[Entries from a dataset]
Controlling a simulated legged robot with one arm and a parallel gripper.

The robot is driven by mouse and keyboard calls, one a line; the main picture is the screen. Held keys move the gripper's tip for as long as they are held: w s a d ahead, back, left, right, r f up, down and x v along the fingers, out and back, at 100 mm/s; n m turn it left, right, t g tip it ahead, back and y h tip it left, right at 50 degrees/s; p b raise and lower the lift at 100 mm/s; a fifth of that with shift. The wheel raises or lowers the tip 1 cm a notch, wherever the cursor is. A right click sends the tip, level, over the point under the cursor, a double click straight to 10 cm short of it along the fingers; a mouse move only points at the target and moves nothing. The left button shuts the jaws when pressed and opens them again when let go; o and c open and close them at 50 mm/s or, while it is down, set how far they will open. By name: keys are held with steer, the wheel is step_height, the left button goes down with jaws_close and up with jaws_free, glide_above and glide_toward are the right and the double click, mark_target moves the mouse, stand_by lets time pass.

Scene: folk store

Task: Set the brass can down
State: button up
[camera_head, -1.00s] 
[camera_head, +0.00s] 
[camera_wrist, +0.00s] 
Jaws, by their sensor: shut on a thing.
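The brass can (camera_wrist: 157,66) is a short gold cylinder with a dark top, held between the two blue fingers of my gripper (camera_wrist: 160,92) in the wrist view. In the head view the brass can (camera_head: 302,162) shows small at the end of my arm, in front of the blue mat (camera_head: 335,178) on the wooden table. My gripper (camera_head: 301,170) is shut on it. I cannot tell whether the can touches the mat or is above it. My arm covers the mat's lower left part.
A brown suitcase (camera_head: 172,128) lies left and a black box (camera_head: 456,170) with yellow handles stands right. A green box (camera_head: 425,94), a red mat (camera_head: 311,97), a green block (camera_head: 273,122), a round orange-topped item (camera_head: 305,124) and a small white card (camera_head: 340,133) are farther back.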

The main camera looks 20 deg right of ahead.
---
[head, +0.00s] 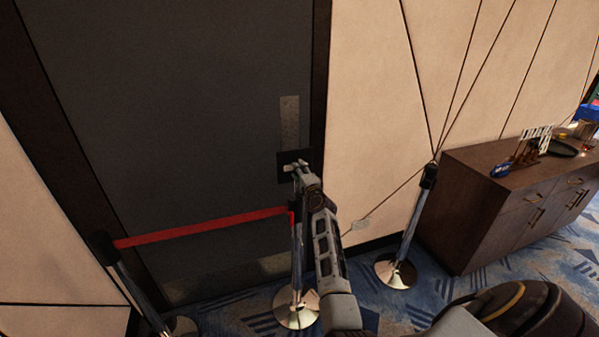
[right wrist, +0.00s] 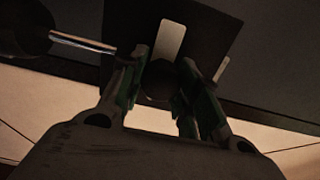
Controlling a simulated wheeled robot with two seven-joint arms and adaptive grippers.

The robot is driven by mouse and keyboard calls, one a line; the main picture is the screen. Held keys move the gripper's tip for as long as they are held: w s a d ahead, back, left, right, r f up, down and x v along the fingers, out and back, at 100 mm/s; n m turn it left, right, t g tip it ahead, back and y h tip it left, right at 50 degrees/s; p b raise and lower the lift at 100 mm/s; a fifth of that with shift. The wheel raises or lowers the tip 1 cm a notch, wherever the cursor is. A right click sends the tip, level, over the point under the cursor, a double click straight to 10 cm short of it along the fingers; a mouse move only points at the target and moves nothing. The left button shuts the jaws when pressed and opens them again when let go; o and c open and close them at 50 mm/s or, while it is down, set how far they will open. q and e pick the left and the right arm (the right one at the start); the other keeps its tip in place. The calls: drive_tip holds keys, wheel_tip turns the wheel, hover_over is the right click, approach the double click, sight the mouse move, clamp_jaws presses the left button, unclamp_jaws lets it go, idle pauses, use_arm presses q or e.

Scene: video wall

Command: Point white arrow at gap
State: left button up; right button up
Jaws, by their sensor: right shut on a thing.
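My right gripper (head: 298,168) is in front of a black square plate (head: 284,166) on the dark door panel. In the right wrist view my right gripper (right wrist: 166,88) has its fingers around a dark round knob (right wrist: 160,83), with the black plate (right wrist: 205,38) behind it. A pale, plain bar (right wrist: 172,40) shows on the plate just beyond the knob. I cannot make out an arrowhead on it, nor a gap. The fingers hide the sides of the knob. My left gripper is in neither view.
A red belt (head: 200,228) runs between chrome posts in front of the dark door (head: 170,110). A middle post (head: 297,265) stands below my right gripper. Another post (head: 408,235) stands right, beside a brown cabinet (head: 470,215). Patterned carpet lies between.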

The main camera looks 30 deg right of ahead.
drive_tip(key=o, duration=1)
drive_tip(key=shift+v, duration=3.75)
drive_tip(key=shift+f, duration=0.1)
==
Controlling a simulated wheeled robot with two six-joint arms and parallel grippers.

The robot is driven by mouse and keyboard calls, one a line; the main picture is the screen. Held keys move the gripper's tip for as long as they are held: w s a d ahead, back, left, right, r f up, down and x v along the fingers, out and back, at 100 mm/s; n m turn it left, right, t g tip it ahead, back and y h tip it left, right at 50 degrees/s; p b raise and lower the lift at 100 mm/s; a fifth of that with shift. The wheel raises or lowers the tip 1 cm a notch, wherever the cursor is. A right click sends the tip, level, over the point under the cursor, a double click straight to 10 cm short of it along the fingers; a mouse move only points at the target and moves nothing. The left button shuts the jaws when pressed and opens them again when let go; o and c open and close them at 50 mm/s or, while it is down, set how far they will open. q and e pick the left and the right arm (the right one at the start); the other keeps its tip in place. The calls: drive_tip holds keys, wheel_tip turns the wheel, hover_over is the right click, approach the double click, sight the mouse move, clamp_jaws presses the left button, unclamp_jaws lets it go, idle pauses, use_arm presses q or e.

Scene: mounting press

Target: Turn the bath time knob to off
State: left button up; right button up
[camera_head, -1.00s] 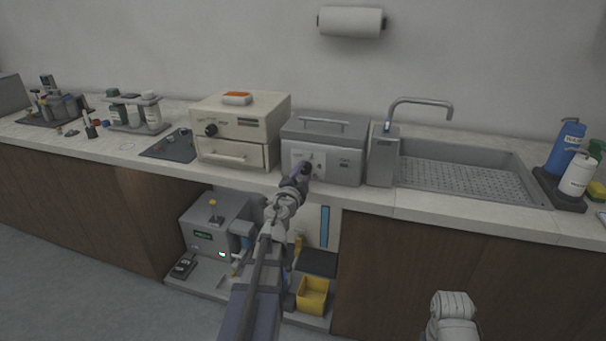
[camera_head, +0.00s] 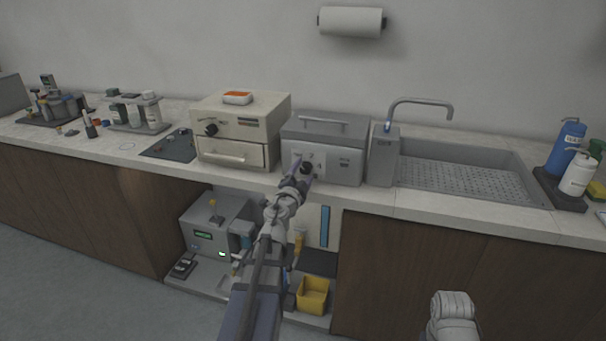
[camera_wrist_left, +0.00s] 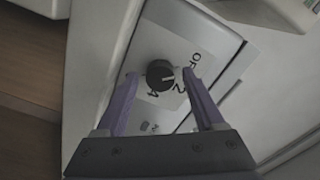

→ **What the exercise asks**
In the listing above, find the line containing "Controlling a simulated wheeled robot with two six-joint" and the line containing "[camera_wrist_left, +0.00s]". Print those two lines and every line between them exactly, with no pictures.

→ **In response**
Controlling a simulated wheeled robot with two six-joint arms and parallel grippers.

The robot is driven by mouse and keyboard calls, one a line; the main picture is the screen. Held keys move the gripper's tip for as long as they are held: w s a d ahead, back, left, right, r f up, down and x v along the fingers, out and back, at 100 mm/s; n m turn it left, right, t g tip it ahead, back and y h tip it left, right at 50 degrees/s; p b raise and lower the lift at 100 mm/s; a fifth of that with shift. The wheel raises or lowers the tip 1 cm a notch, wherever the cursor is. A right click sends the tip, level, over the point under the cursor, a double click straight to 10 cm short of it along the fingers; a mouse move only points at the target and moves nothing. The left button shuts the jaws when pressed and opens them again when let go; o and c open and close them at 50 mm/s or, while it is down, set how far they will open. q and e pick the left and the right arm (the right one at the start); the other keeps its tip in place. The calls: drive_tip holds keys, wheel_tip turns the wheel, hover_over is the right click, approach the double click, sight the mouse move, clamp_jaws presses the left button, unclamp_jaws lets it go, idle pauses, use_arm presses q or e.

Scene: mounting press

Target: Turn the bath time knob to off
State: left button up; right button up
[camera_head, -1.00s] 
[camera_head, +0.00s] 
[camera_wrist_left, +0.00s] 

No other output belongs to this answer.